825 Industrial Road, Suite 500
San Carlos, California 94070
| Re: | Underwritten Registered Direct Offering of Allakos Inc. |
Ladies and Gentlemen:
We have acted as counsel to Allakos Inc., a Delaware corporation (the “Company”), in connection with the registration of the offer and sale of up to 29,882,000 shares (the “Shares”) of the Company’s common stock, $0.001 par value per share, pursuant to the Company’s shelf Registration Statement on Form S-3 (Registration No. 333-265085), filed with the Securities and Exchange Commission (the “Commission”) on May 19, 2022, under the Securities Act of 1933, as amended, and declared effective on May 31, 2022 (the “Registration Statement”).

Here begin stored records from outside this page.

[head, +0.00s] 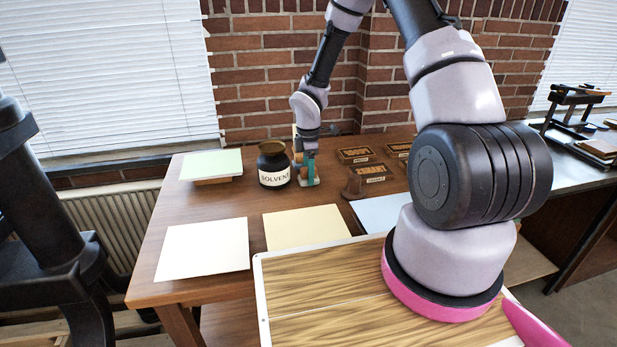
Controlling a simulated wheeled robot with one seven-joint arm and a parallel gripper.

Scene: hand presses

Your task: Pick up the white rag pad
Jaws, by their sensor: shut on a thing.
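My gripper (308,172) is at the back of the wooden table, just right of the dark solvent jar (273,168). It points down and is shut, with its fingers close to the tabletop. A small whitish piece, which looks like the white rag pad (312,182), shows at the fingertips. The fingers cover much of it. I cannot tell whether it touches the table.
Wooden type blocks (355,155) and a small brown block (353,187) stand right of my gripper. A pale green sheet stack (212,166) is left of the jar. White (204,250) and cream (305,228) sheets lie in front.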

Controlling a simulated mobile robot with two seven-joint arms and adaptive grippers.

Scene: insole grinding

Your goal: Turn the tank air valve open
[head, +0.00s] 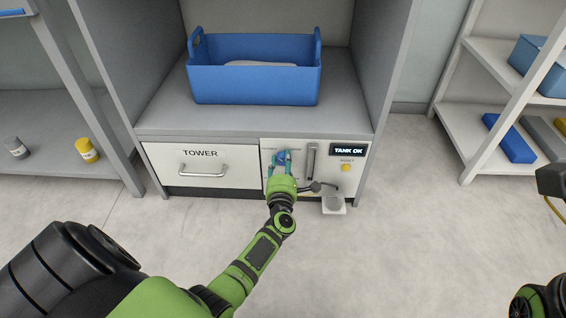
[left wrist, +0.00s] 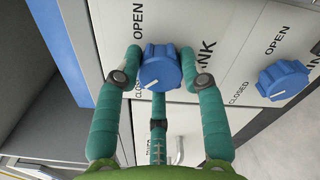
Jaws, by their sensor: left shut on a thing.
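A blue valve knob (left wrist: 158,67) with a white pointer line sits on the white panel (left wrist: 215,20). My left gripper (left wrist: 160,75) has its teal fingers shut around this knob. The pointer slants toward the lower left; an OPEN label stands above the knob, and fingers hide part of the lettering beside it. A second blue knob (left wrist: 285,80), with OPEN and CLOSED labels, is to the right and untouched. In the head view my left gripper (head: 279,166) is at the panel, covering much of the blue knob (head: 282,155). My right gripper does not show clearly.
A display (head: 349,149) reads TANK OK above a yellow button (head: 346,168). A blue bin (head: 255,86) stands on the shelf above. A small light tray (head: 333,204) lies below the panel.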

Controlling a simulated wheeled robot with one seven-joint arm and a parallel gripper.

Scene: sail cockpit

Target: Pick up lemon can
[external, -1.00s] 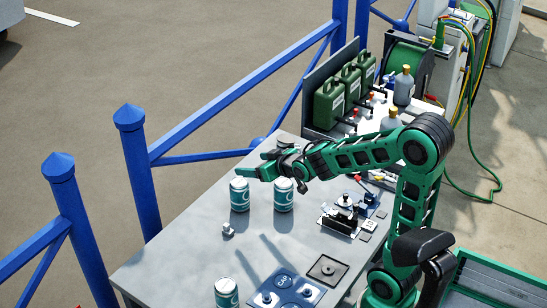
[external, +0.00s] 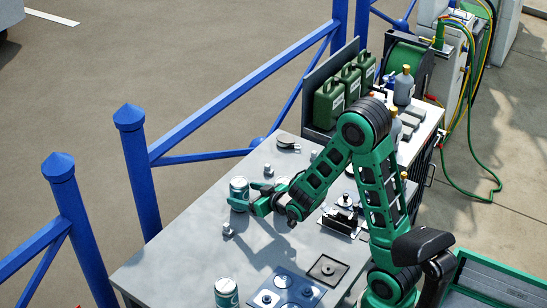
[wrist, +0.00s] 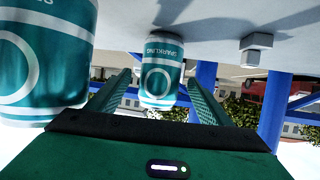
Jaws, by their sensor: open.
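A teal and white can (external: 239,190) stands upright on the grey table (external: 175,250). A second matching can (external: 281,184) stands to its right, partly hidden by my arm. A third matching can (external: 226,293) stands near the front edge. My gripper (external: 254,197) is low and open at the first can. In the wrist view, which is upside down, a can marked "SPARKLING" (wrist: 160,72) shows between my open fingers (wrist: 160,90). A nearer can (wrist: 45,60) fills the left side. I cannot read "lemon" on any can, nor tell whether the fingertips reach around the middle one.
A small metal fitting (external: 228,231) stands just in front of the first can and also shows in the wrist view (wrist: 257,45). A metal device (external: 343,216) and a blue panel (external: 285,292) lie to the right. The table's left part is clear.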

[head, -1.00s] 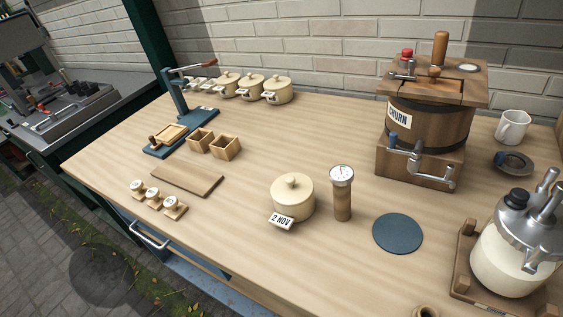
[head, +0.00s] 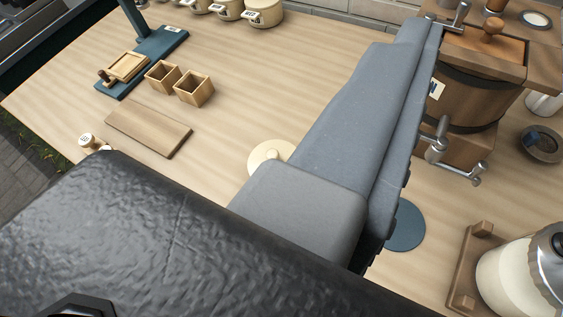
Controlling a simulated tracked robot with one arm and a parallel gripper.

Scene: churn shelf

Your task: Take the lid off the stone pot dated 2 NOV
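The cream stone pot dated 2 NOV is mostly hidden behind my grey arm parts. Only part of its round cream lid (head: 266,156), with the knob at its middle, shows left of them. The lid looks to be on the pot; the date tag is hidden. I cannot make out my gripper's fingers. Large black and grey parts of my arm fill the lower left and cross the middle up to the churn.
A wooden board (head: 150,128) and two small wooden boxes (head: 193,90) lie left of the pot. A dark round mat (head: 406,228) lies right of my arm. The wooden churn (head: 462,95) and a cream can (head: 515,280) stand at right. More cream pots (head: 264,13) stand at the back.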

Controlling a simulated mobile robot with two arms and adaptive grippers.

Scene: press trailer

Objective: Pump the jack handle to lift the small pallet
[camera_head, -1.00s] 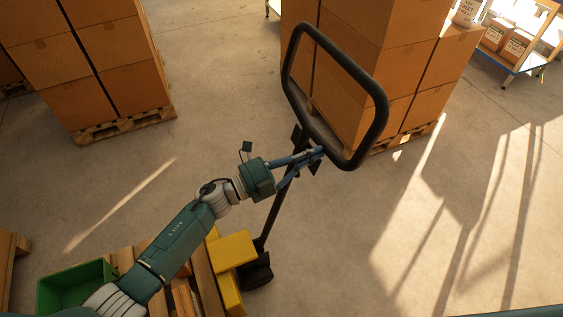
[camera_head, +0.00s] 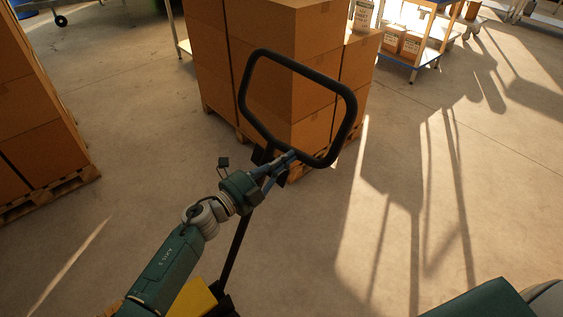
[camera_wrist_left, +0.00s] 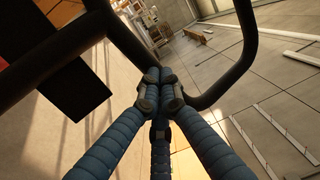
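The jack handle (camera_head: 348,108) is a black rounded loop on a dark shaft (camera_head: 233,250) that slopes down to the lower left. My left gripper (camera_head: 291,156) is at the loop's lower bar, where it joins the shaft. In the left wrist view, the blue fingers (camera_wrist_left: 160,92) close together at the black handle bar (camera_wrist_left: 128,42) and appear shut on it. The small pallet is almost wholly out of view. A yellow block (camera_head: 192,300) shows at the bottom edge beside my left arm. My right gripper is not in view.
Stacked cardboard boxes (camera_head: 290,35) stand on a wooden pallet behind the handle. Another box stack (camera_head: 35,130) on a pallet (camera_head: 60,192) is at the left. A shelf cart (camera_head: 425,60) stands at the upper right. The concrete floor at the right is clear.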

The offering and sale of the Shares is being made pursuant to that certain underwriting agreement, dated September 19, 2022, by and among the Company and Jefferies LLC and Cowen and Company, LLC, as representatives of the several underwriters named therein (the “Underwriting Agreement”).

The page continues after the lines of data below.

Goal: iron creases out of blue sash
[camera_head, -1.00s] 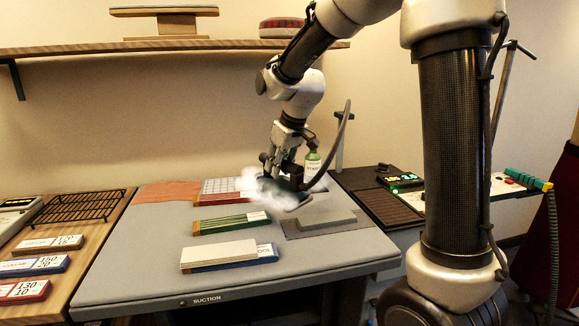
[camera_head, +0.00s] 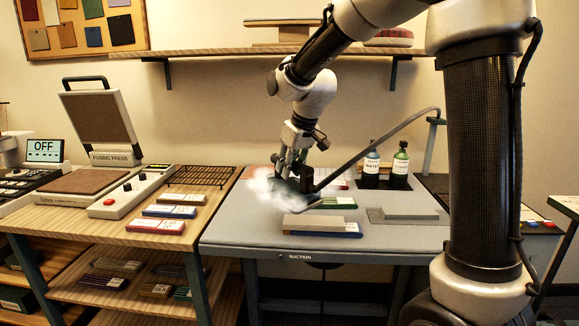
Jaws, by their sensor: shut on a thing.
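My gripper (camera_head: 291,168) is shut on a dark steam iron (camera_head: 307,182) and holds it over the left-middle of the grey suction table (camera_head: 240,228). White steam hides the iron's underside, so I cannot tell whether it touches anything. A blue folded sash (camera_head: 345,234) with a white label lies near the table's front, in front of the iron. A flat beige piece (camera_head: 313,220) lies on top of it and covers most of it. A green folded piece (camera_head: 340,203) lies behind, partly hidden by the iron. A red one (camera_head: 338,186) is farther back.
A grey pad (camera_head: 408,215) lies at the table's right. Two bottles, one labelled water (camera_head: 371,165) and one green (camera_head: 400,167), stand at the back. A hose (camera_head: 380,142) runs from the iron to a post. A fusing press (camera_head: 98,120) stands at left, beside a wire rack (camera_head: 200,175).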

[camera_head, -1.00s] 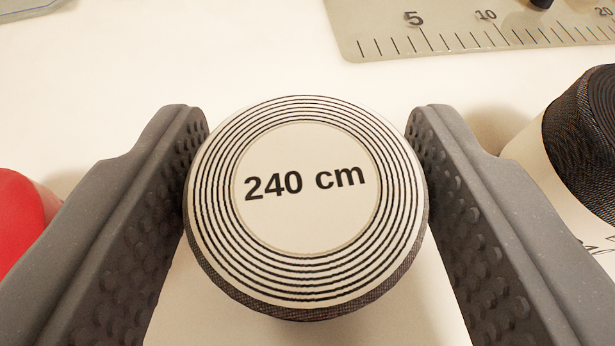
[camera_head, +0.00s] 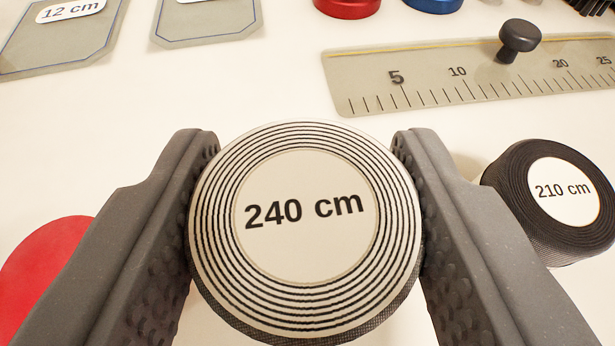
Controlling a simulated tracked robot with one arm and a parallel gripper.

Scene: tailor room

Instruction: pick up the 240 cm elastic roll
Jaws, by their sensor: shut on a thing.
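The 240 cm elastic roll (camera_head: 307,305) is a round roll with black and white rings, a dark woven side and a pale label reading "240 cm". It is in the middle of the view, label facing me. My gripper (camera_head: 307,175) is shut on it, with one dark, studded finger against its left side and the other against its right side. The roll appears held above the white table. Its underside is hidden.
A black roll labelled "210 cm" (camera_head: 558,225) stands right of my gripper. A red object (camera_head: 45,270) lies left, partly behind the left finger. A ruler plate (camera_head: 360,75) with a black knob (camera_head: 519,37) lies behind. Grey templates (camera_head: 40,50) lie at the back left.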

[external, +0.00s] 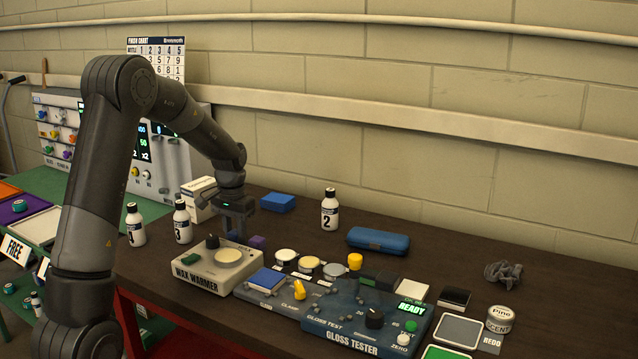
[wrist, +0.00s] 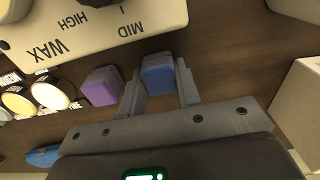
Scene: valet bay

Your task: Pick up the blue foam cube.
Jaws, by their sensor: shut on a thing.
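The blue foam cube (wrist: 157,74) sits between the two fingers of my gripper (wrist: 159,84) in the wrist view. My gripper is shut on it, one finger along each side. In the external view my gripper (external: 237,226) points down just behind the wax warmer, low over the table. The cube is hard to make out there, and I cannot tell whether it touches the table. A purple cube (wrist: 101,87) stands beside the left finger in the wrist view, apart from the blue one. It also shows right of my gripper in the external view (external: 257,242).
The cream wax warmer (external: 210,278) is close in front of my gripper. A white box (external: 197,200) and white bottles (external: 182,222) stand to the left. A flat blue block (external: 278,202) lies behind. The gloss tester (external: 365,318) and small round tins (external: 309,265) lie right.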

We have examined copies of the Underwriting Agreement, the Registration Statement, the base prospectus that forms a part thereof (the “Base Prospectus”) and the prospectus supplement thereto related to the offering of the Shares, which prospectus supplement is dated as of the date hereof (the “Prospectus Supplement” and, together with the Base Prospectus, the “Prospectus”). We have also examined instruments, documents and records which we deemed relevant and necessary for the basis of our opinion hereinafter expressed. In such examination, we have assumed: (i) the authenticity of original documents and the genuineness of all signatures; (ii) the conformity to the originals of all documents submitted to us as copies; (iii) the truth, accuracy and completeness of the information, representations and warranties contained in the records, documents, instruments and certificates we have reviewed; (iv) that the Underwriting Agreement has been duly authorized and validly executed and delivered by the parties thereto (other than the Company); (v) that the Shares will be issued and sold in compliance with applicable U.S. federal and state securities laws and in the manner stated in the Registration Statement and the Prospectus; and (vi) the legal capacity of all natural persons.

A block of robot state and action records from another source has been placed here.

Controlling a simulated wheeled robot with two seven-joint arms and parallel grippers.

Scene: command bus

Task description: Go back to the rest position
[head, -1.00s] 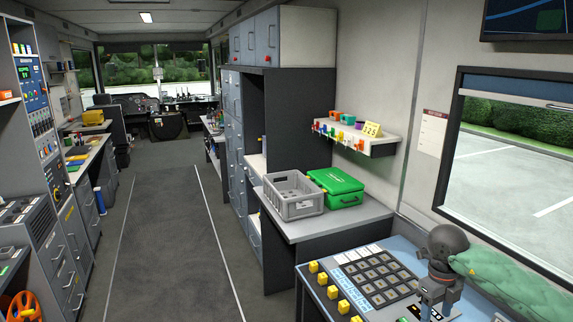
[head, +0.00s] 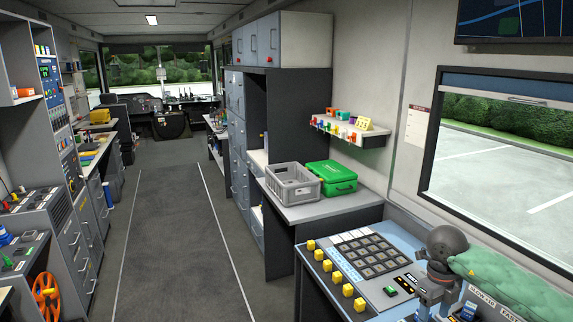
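My right arm, in a green sleeve with a dark grey wrist, comes in from the right edge of the head view. Its gripper (head: 432,296) points down over the right part of the control desk (head: 318,289). I see nothing held in it, but the fingers are small and dark, and I cannot tell if they are open or shut. My left arm and left gripper are not in view.
The desk carries a button panel (head: 372,254) and several yellow knobs (head: 340,292). Behind it, a grey crate (head: 292,190) and a green case (head: 331,178) stand on a counter. Cabinets and an orange wheel (head: 47,292) line the left. The aisle floor (head: 178,245) is clear.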

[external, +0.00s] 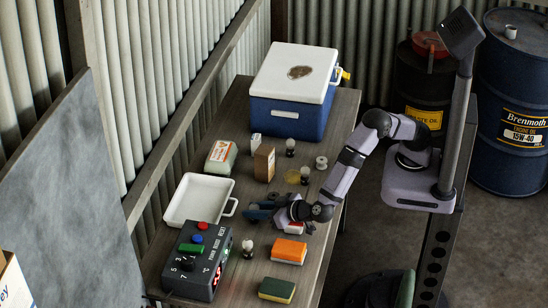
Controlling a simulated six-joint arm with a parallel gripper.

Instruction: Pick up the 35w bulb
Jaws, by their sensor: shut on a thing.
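Several small bulbs with pale globes and dark bases stand on the workbench. One bulb (290,147) is near the cooler, one (305,175) is to the right of the brown box, and one (248,249) is beside the control box. Their wattage marks are too small to read. My gripper (260,211) is low over the middle of the bench, reaching in from the right, just right of the white tray. Its dark blue fingers are shut on a small thing they mostly hide. I cannot tell what it is or whether it touches the bench.
A white tray (177,222) and a control box (184,285) lie left of my gripper. A brown box (264,164) and a blue cooler (272,118) stand behind.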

Based on and subject to the foregoing, we are of the opinion that the Shares have been duly authorized by the Company and, when issued and delivered by the Company against payment therefor in accordance with the terms of the Underwriting Agreement, will be validly issued, fully paid and nonassessable.
We express no opinion as to the laws of any state or jurisdiction other than the federal laws of the United States of America and the General Corporation Law of the State of Delaware.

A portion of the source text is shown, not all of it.